Mais pour ce faire, ce mouvement populaire, estudiantin de 2019, qui a l’honneur et le privilège d’être actuellement le détonateur du refus catégorique, véhément du 5e mandat de Bouteflika, a certainement besoin, que de ses rangs, aussi déterminés, serrés soient-ils, émergent des têtes, des élites capables de traduire les slogans de la protesta en revendications programmatiques au-delà du 5e mandat qui reste, pour le moment, une scansion obsessionnelle, plutôt qu’une revendication de longue portée.
A défaut de cette plateforme politique, et en raison aussi de l’euphorie condescendante liée au caractère « bon enfant » de ces marches de vendredi qui n’ont d’ailleurs pas manquées d’être saluées par toutes les parties en conflit ( les pour et contre le 5e mandat et son prétendant lui-même), une béance s’est déjà créée, laissant le champ libre au pouvoir d’avancer ses pions, à commencer par Bouteflika lui-même et ses relais y compris par ceux qui se sont retirés de la campagne électorale présidentielle. De nombreuses réactions médiatiques écrites, à la marge du mouvement protestataire, ont comme pollué le champ de la rébellion, convoquant les fantômes du passé et versant dans des polémiques bavardes et déroutantes.

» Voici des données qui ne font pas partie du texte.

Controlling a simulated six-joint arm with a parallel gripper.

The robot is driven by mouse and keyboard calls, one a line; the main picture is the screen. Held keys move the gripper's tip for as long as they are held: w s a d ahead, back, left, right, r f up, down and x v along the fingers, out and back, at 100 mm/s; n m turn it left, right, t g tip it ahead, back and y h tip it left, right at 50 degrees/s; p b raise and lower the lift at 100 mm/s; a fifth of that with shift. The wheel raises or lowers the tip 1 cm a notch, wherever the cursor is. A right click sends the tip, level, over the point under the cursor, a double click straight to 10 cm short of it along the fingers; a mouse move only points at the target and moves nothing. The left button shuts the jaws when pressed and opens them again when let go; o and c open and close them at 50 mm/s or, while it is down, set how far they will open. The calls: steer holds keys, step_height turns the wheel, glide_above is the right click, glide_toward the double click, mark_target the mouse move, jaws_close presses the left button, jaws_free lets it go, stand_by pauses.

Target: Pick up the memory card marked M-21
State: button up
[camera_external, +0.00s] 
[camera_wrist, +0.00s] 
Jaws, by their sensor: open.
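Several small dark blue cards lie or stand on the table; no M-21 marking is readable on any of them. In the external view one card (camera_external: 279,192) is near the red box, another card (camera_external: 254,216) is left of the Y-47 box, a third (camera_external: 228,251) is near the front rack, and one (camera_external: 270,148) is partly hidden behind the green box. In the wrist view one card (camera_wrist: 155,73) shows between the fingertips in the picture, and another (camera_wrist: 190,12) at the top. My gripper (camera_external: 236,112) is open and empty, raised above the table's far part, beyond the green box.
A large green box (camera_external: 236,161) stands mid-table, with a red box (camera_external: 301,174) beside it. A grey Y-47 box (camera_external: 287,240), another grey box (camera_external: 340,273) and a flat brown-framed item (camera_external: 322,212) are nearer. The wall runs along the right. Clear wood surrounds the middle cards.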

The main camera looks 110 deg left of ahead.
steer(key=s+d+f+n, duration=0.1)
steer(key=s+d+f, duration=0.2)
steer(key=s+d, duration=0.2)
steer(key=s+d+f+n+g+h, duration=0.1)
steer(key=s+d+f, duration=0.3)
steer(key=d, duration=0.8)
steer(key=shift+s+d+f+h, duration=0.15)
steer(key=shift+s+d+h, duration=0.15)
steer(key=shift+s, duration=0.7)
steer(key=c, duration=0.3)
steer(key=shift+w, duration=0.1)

Ce phénomène n’est pas nouveau. Il a été déjà observé. Prenons un exemple parmi les plus récents des protestas algériennes : celui du Printemps noir. Que n’a-t-il fallu au mouvement de batailles internes pour formuler la plateforme d’El Kseur qui, à ce jour, reste inaboutie, dans la mesure où Bouteflika lui a opposé un niet catégorique. Pis : il a dépêché ses gendarmes pour tuer 132 jeunes manifestants porteurs de cette plateforme. En ce temps-là, il n’y a pas si longtemps au regard de l’Histoire, peu de textes de la part de l’élite intellectuelle algérienne ont accompagné ce texte plateforme, âme du mouvement protestataire.

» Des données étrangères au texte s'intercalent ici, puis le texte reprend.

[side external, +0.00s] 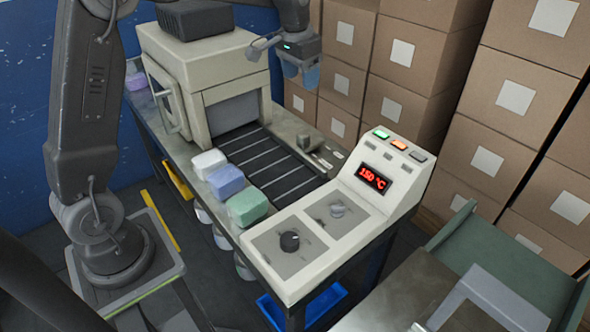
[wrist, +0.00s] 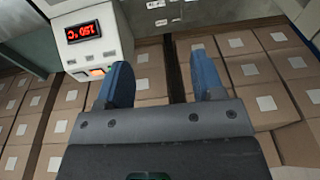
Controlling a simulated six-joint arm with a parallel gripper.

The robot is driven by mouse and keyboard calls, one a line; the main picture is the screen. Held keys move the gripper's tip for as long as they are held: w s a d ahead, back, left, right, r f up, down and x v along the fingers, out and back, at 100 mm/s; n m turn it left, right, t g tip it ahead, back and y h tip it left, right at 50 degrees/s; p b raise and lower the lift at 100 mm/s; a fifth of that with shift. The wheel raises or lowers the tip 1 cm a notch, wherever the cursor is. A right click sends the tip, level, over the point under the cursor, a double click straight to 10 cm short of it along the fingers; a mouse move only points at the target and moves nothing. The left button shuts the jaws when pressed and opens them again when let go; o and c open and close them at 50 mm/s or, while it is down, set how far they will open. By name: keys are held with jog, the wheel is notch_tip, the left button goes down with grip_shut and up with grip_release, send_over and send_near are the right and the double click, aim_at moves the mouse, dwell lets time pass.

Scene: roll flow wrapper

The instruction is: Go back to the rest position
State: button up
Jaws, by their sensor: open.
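My gripper (side external: 301,75) is raised beside the upper right of the wrapper machine (side external: 225,75) in the side view, apart from it. In the wrist view, the two blue fingers of my gripper (wrist: 160,84) stand wide apart with nothing between them. The gripper is open and empty. Stacked cardboard boxes (wrist: 146,75) show beyond the fingers. The control panel (side external: 378,178) has a red display reading 150 °C; it also shows upside down in the wrist view (wrist: 107,45).
White, blue-violet and green packs (side external: 247,206) sit in a row beside the dark conveyor (side external: 262,160). Tall stacks of boxes (side external: 500,145) stand behind and to the right. A green and grey chute (side external: 500,255) is at the lower right. The air around my gripper looks clear.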

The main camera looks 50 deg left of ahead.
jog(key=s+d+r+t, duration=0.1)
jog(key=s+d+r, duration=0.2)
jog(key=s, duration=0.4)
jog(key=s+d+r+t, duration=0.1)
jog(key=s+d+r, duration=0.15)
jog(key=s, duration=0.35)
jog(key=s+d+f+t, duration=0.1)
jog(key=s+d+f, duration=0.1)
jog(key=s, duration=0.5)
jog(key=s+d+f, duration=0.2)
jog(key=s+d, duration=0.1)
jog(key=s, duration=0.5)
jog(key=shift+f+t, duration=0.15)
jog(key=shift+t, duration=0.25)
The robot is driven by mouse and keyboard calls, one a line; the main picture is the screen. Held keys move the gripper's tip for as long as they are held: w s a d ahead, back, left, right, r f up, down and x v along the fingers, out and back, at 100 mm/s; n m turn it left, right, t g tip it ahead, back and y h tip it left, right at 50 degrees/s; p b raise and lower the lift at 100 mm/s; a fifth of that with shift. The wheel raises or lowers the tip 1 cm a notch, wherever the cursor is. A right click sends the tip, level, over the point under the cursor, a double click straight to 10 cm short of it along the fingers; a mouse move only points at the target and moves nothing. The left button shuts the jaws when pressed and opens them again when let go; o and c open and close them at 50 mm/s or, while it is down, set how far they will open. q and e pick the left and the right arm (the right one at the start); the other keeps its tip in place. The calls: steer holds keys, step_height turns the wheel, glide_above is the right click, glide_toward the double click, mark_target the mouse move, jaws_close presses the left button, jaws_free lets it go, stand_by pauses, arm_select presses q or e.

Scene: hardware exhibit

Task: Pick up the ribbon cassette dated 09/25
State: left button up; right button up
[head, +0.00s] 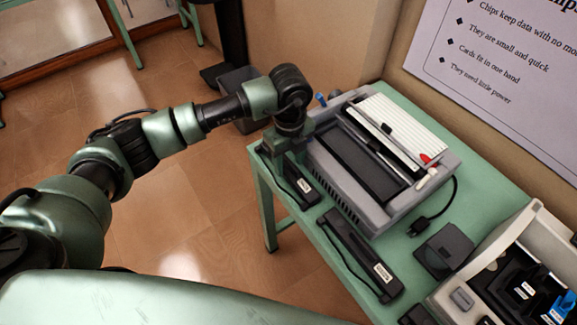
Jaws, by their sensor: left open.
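Two long black ribbon cassettes with small white labels lie along the near edge of the green table (484,205). The far cassette (299,184) is partly hidden under my left gripper. The nearer cassette (358,252) lies fully in view, with a thin dark loop along its side. The label print is too small to read, so I cannot tell which is dated 09/25. My left gripper (286,160) is open and points down at the far end of the far cassette. I cannot tell whether its fingers are around the cassette or above it. My right gripper is out of view.
A grey printer (437,191) with pens and paper on top stands close behind the cassettes. A black plug and cord (419,227), a dark square case (443,250) and a beige box (508,233) of labelled black parts are to the right. A bin (238,80) stands on the floor.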

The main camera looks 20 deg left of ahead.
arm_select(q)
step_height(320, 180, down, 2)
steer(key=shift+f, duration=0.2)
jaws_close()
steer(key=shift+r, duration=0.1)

La rédaction d’un manifeste qui soit, sans détours, l’expression des revendications politiques du mouvement né, initialement contre le 5e mandat de Bouteflika, est urgente, d’autant plus urgente que, à mesure que se rapprochent les échéances des présidentielles d’Avril, ce mot d’ordre « Non au 5e mandat » est de plus en plus abscons, désuet, vide de sens. S’il n’est pas inscrit dans une matrice revendicative plus large, plus ambitieuse, hors des logiques pro et anti 5e mandat, dans une projection de la naissance inédite d’un projet de société d’une Algérie, alors, il n’aura servi, qu’à exorciser un traumatisme obsessionnel autour d’un 5 mandat de Bouteflika qui est sur le trépas.
Cette urgence s’impose aussi par les impératifs de l’Histoire contemporaine de l’Algérie. L’expression protestataire de la jeunesse algérienne n’est pas née ce 2019 et n’est surtout pas «légitimée » par un petit 5è mandat d’un « petit » Bouteflika et elle n’est pas «miraculeuse », comme si elle n’était qu’une génération spontanée, née de la dernière pluie, comme si elle n’avait rien héritée de la jeunesse d’Octobre, des Printemps jaune et noir et des luttes patriotiques durant la décennie noire.
Elle est porteuse d’une longue et épique historicité de combats démocratiques, républicains et laïcs dans l’Algérie de la postindépendance, et ses « héritages» actifs constituent, aujourd’hui et présentement, le tuf de ces marches populaires qui n’ont rien d’extraordinaire et de miraculeux, au sens littéral des termes.
Les revendications portées par le mouvement estudiantin et la protesta populaire dans son ensemble, si elles ne se focalisent que sur le traumatisme anti-5e mandat de Bouteflika, comme si le pays était suspendu à l’agonie de son prétendant, et si elles tardent à rester dans une oralité de « rue », sans un texte fondateur de son identité politique, il n’aura été qu’un épiphénomène.
Car, faut-il le répéter, les causes profondes qui ont fait que Bouteflika ait pu, en toute impunité briguer quatre mandats, ait gouverné avec toute l’arrogance démoniaque et vampirique au moyen d’une corruption systémique par la « aassabiya » du clan familial et vassaux étrangers, ces causes là lui sont antérieures et sans doute seront postérieures à sa fin de règne absolutiste car le noyau dur d’un tel engrenage a des capacités inouïes d’absorption de larges pans de la société, de forces politiques antagoniques qu’il a gangréné jusqu’à la moelle.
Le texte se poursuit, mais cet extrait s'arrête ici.